Une chose est certaine : Blaq Out a mis les petits plats dans les grands pour la sortie du premier long métrage de Cyril Mennegun. Deux disques dans un joli digipack, l’un contenant le film dans un transfert qui rend justice à sa nature quasi documentaire et photographique, le deuxième où sont inclus tous les suppléments. Outre une interview du réalisateur et un entretien croisé entre celui-ci et son actrice, le plat de résistance de ces bonus est la présence des deux premiers documentaires de Cyril Mennegun. Tahar l’étudiant suit l’année d’études d’un jeune en fac de sciences humaines, option sociologie à Montpellier.
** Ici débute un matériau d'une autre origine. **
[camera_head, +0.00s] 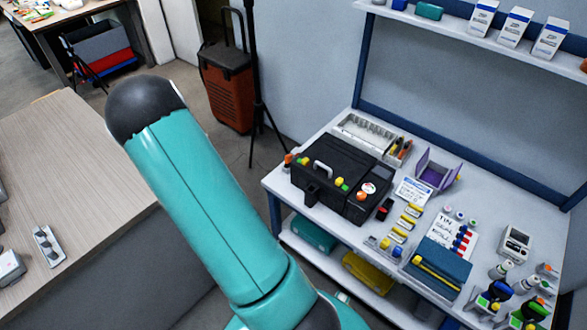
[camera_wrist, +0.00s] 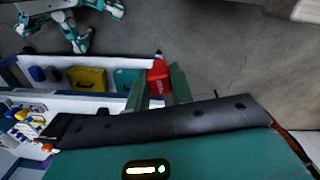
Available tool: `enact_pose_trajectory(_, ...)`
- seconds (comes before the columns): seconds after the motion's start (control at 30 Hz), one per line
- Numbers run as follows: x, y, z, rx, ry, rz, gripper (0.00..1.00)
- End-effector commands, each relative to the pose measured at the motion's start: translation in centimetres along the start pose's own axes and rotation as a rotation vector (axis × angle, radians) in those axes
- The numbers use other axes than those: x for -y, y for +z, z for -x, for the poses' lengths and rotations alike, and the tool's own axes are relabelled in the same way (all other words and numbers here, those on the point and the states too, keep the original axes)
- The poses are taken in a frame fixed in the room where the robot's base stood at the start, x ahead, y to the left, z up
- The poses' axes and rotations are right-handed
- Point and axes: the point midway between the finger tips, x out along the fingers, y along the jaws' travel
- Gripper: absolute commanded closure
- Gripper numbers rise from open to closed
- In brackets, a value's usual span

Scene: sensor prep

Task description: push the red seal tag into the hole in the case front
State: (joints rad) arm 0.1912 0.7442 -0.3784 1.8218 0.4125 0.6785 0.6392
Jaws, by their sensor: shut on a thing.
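The black case (camera_head: 322,170) with a grey handle stands on the white workbench in the head view. Its front carries small green, yellow and orange pieces and a round white dial. The hole cannot be made out at this size. In the wrist view my gripper (camera_wrist: 158,88) is shut on the red seal tag (camera_wrist: 158,72), which sits between the two green fingers and points away from the palm. The gripper is outside the head view, where only my teal arm shows.
The workbench (camera_head: 290,182) also holds a purple-lined box (camera_head: 435,172), a blue box (camera_head: 438,268), yellow-marked pieces and several bottles at the right. Yellow (camera_wrist: 87,78) and teal cases lie on its lower shelf. Open floor (camera_wrist: 235,60) shows beyond the tag.

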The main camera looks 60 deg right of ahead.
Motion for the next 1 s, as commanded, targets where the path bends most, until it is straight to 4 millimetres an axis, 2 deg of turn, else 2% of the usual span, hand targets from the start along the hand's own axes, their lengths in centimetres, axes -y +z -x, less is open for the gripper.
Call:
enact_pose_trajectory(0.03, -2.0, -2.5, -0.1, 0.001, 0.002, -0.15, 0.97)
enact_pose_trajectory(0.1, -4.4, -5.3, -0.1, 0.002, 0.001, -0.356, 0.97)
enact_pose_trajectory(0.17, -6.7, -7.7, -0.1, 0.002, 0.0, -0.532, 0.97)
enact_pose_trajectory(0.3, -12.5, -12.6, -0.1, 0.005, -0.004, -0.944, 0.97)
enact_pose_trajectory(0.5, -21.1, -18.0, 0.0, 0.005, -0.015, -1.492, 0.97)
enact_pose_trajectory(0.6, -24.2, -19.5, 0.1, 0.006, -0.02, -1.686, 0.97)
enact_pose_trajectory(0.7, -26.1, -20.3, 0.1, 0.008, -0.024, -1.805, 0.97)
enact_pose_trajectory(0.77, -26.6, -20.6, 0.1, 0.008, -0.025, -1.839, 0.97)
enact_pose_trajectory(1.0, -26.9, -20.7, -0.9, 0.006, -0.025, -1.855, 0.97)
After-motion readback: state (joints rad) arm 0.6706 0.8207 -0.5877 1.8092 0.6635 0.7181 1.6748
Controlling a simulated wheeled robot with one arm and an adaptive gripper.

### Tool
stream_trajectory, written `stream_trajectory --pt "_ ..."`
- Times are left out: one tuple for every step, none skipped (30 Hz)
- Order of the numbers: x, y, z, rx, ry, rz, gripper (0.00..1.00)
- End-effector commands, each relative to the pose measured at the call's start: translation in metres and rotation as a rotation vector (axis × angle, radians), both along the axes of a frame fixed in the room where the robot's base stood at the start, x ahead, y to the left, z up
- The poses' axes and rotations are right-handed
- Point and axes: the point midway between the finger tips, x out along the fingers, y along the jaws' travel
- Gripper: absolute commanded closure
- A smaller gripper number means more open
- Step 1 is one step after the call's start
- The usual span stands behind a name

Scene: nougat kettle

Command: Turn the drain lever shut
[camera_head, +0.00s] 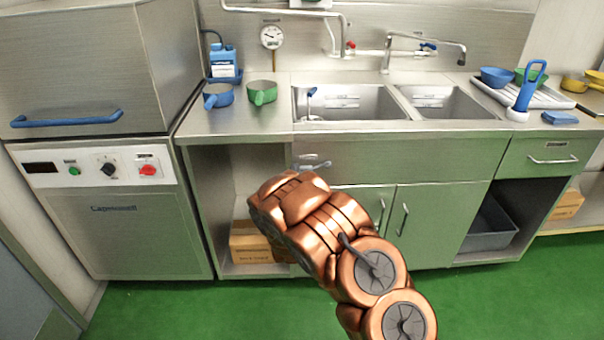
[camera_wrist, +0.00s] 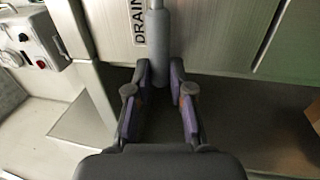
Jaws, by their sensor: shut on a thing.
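The drain lever (camera_wrist: 158,40) is a grey rod with a thicker rounded end. It hangs down in front of the steel panel in the wrist view, beside a label reading DRAIN (camera_wrist: 138,18). My gripper (camera_wrist: 159,76) is shut on the lever's lower end, one purple-padded finger on each side. In the head view my copper arm hides most of the gripper and lever. A small light metal piece (camera_head: 314,162) shows on the panel under the left sink basin (camera_head: 350,118); I cannot tell whether it is the lever.
A steel dishwasher (camera_head: 120,220) stands at the left. Blue and green pots (camera_head: 262,92) sit on the counter. Below are an open shelf with a cardboard box (camera_head: 248,242) and green cabinet doors (camera_head: 440,220). The green floor in front is clear.

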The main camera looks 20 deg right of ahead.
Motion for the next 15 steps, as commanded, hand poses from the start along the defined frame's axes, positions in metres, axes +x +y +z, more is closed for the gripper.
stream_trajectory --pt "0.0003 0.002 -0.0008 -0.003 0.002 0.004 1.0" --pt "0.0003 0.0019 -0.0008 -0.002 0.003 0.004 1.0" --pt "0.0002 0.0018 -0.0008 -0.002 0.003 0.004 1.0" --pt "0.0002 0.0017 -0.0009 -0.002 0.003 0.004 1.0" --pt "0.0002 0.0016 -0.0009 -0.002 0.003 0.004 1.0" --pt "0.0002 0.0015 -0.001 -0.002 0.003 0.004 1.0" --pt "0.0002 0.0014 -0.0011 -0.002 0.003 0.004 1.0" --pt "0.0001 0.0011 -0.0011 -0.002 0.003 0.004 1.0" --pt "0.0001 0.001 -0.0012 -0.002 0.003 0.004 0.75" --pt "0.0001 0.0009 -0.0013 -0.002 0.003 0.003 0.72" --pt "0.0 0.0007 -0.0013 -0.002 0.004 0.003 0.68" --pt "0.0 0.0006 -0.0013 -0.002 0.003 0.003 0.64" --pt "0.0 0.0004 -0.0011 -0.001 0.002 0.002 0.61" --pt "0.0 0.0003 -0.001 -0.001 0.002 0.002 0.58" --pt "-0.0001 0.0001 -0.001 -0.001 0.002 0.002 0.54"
C’est un beau témoignage de la réalité universitaire aujourd’hui, entre les passages obligés au Secours Catholique pour obtenir des colis alimentaires, la recherche de petits boulots, les amitiés, la peur de l’avenir, la famille, les questions du choix et de l’orientation. Le film serait sans doute plus anecdotique si le personnage principal n’était autre que Tahar Rahim, devenu célèbre pour son interprétation dans Un Prophète, de Jacques Audiard. Il faut le voir en entretien d’embauche, défendre sa candidature pour un poste d’agent de sécurité, pour se convaincre de son magnétisme, de son charisme inné et de son pouvoir de conviction. Le journal de Dominique est le portrait croisé de la concierge d’une barre HLM de la cité de Belfort avec ses habitants, dont elle recueille les témoignages pour en tirer des textes poétiques et réalistes. « Nous sommes les habitants sensibles d’une cité sensible », écrit-elle. Nous rencontrons donc Sehmi, petit gamin des banlieues au visage poupon qui joue tout seul au basket avec un ballon de foot parce que les grands tirent trop fort. Doudou est le fils d’un tirailleur sénégalais qui pleure sa solitude dans l’anonymat de son logement. Florence est une enfant de la DASS « élevée au yaourt ». Colette parle de sa plus belle histoire d’amour et Olivier de son ange gardien, sa maman décédée qui s’incarne « en toute chose, dans un verre, un chat… ». Tous ces témoignages sont à la fois drôles et émouvants, voire bouleversants de vérité. Dominique permet la circulation de la parole, elle est la scribe de ces histoires de vie, elle témoigne de la solitude de ces gens abîmés par l’existence. Plus qu’un simple supplément, Le journal de Dominique justifie à lui seul l’achat du dvd et anticipe le cinéma de Cyril Mennegun, son amour des petits gens. Des belles gens.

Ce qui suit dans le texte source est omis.